Sticky Stuff
- intimateencounters5
- Jun 30, 2014
- 3 min read
I hate semen. I hate the taste and the smell and the consistency and everything about it. Also, the concept of little fish like creatures living in it seriously creeps me out. I also have tattoos and I've learned the hard way that tattoo ink and semen do not mix well, at least for me. The few times semen has so happened upon my ink, I itch like crazy and freak out and pull some sort of hysterical drama involving baby wipes and antihistamine cream. Which is absurd, and it would be easier if I never had to deal with it again. Unfortunately, semen is necessary for the human race to survive and for the sole purpose of my hypothetical future children, I put up with it. But I’ve learned ways around it.
Always, always, always use a condom. You should be doing this regardless, but if you need another reason to start, it avoids the mess. The semen ends up in this nice little plastic baggie that is easily flushed down the toilet and you never have to deal with it. If you’re in a monogamous relationship and you and your partner have agreed to use some other form of birth control, have a conversation about what’s going to happen with the semen. Does it go inside you? On you? On him? On the sheets/cushions/carpet/counter?
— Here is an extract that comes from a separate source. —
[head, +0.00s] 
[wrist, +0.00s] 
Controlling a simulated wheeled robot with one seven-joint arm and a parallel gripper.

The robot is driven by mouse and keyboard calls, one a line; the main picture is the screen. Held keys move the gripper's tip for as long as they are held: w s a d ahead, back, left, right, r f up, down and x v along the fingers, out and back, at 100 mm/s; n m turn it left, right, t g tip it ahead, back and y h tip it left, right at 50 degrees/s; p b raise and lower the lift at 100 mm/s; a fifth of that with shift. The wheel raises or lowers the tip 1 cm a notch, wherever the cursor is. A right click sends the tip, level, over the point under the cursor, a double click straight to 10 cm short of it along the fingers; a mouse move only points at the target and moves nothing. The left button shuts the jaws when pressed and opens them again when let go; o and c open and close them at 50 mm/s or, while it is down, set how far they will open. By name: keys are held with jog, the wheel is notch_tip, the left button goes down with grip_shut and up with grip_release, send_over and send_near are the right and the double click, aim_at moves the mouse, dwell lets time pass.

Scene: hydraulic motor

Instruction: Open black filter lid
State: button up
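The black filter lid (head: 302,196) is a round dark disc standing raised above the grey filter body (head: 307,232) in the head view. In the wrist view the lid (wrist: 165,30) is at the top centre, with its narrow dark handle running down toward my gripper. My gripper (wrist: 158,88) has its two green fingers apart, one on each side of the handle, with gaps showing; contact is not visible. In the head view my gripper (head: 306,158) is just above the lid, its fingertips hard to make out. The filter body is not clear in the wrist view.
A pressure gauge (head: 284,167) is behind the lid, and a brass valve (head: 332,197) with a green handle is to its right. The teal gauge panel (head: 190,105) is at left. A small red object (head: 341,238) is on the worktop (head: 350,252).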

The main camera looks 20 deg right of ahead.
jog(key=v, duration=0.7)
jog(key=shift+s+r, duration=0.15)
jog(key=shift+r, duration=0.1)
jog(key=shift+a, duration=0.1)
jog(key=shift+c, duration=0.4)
When this was my situation, he would finish inside me and then I’d use the restroom. For the record, peeing after intercourse decreases the risk of UTIs, so you should be peeing post-sex anyways. That was relatively painless, but I would still have to deal with the smell. What seriously bothers me is when a guy makes the executive decision that he’s going to deposit his stuff on your body and refuses to tell you until the “I’m gonna cum!” moment when he pulls out and finishes all over your stomach. Thanks to the porn industry, that’s considered hot. Or sexy. Or attractive. What do you want me to do, rub it in like moisturizer? No, thanks. This mostly happens during casual sex when the guy is trying to avoid unwanted pregnancy. I totally get why they do it, I just wish there was a warning before hand. The sensation of being covered in a wet, warm, foreign substance is never a pleasant one. Would you want someone puking on you? Didn’t think so.
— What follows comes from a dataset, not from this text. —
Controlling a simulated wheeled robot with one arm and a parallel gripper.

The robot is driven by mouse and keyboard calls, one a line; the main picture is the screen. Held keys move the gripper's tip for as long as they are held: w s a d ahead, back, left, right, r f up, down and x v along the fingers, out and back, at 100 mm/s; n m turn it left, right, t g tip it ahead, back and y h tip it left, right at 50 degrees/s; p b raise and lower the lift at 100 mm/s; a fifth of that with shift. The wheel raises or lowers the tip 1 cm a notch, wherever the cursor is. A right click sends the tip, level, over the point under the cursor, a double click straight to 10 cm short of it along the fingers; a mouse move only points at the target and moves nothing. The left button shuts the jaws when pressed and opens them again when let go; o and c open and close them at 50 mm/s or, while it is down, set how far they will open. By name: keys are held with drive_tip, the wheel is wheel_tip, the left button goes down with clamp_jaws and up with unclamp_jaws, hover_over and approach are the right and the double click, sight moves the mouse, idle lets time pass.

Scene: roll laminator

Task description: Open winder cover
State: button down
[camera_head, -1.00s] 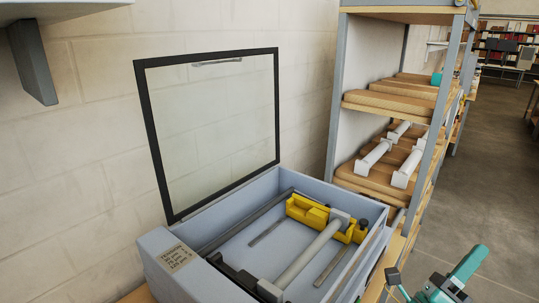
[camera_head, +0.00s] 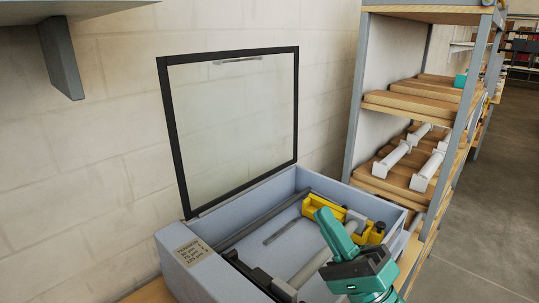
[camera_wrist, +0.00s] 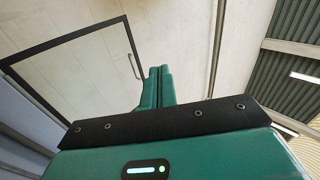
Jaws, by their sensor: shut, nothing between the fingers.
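The winder cover (camera_head: 235,125) is a clear panel in a black frame with a small handle (camera_head: 237,61) along its top edge. It stands upright at the back of the grey-blue winder box (camera_head: 205,262), whose inside is exposed. In the wrist view the cover (camera_wrist: 85,70) shows at upper left, with its handle (camera_wrist: 134,66). My teal gripper (camera_head: 327,222) is in front of and over the box's right part, apart from the cover. Its fingers (camera_wrist: 158,88) are together and empty. My gripper hides part of the roller and the box's front wall.
Inside the box are a grey roller (camera_head: 314,267) and a yellow bracket (camera_head: 345,219). A shelf rack (camera_head: 408,107) with white rolls stands close on the right. A wall shelf (camera_head: 62,60) overhangs at upper left. Floor is open at far right.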

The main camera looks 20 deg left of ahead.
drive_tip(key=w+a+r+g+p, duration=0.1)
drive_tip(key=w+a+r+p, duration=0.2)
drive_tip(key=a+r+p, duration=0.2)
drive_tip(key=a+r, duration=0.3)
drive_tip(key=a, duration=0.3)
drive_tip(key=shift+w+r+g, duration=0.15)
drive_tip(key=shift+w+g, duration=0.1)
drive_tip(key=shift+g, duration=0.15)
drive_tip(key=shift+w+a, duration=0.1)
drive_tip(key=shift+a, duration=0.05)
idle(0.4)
Then there’s the issue of oral sex. I’m pretty sure that isn’t any woman’s favourite thing to do, and if you hear a girl say “Oh my god, I just love going down on guys!” it’s because she’s trying to impress someone within earshot. The whole spit or swallow thing is ridiculous to me. When you spit, you’re basically swirling the stuff around your mouth and bringing it to the tip of your tongue (most sensitive taste buds, hello?). If a guy is going to finish in your mouth, just swallow. It’s nasty, and it’s going to taste a little gritty and metallic, but get it over with and find some Listerine when you’re done. Ideally, he’ll give you fair warning so you can brace yourself, and then return the *ahem* favour. But it’s not a perfect world.
Then again, maybe you’re the one in a million girl who loves everything about semen and would use it as a beauty product if it passed the FDA regulations. I’m not judging.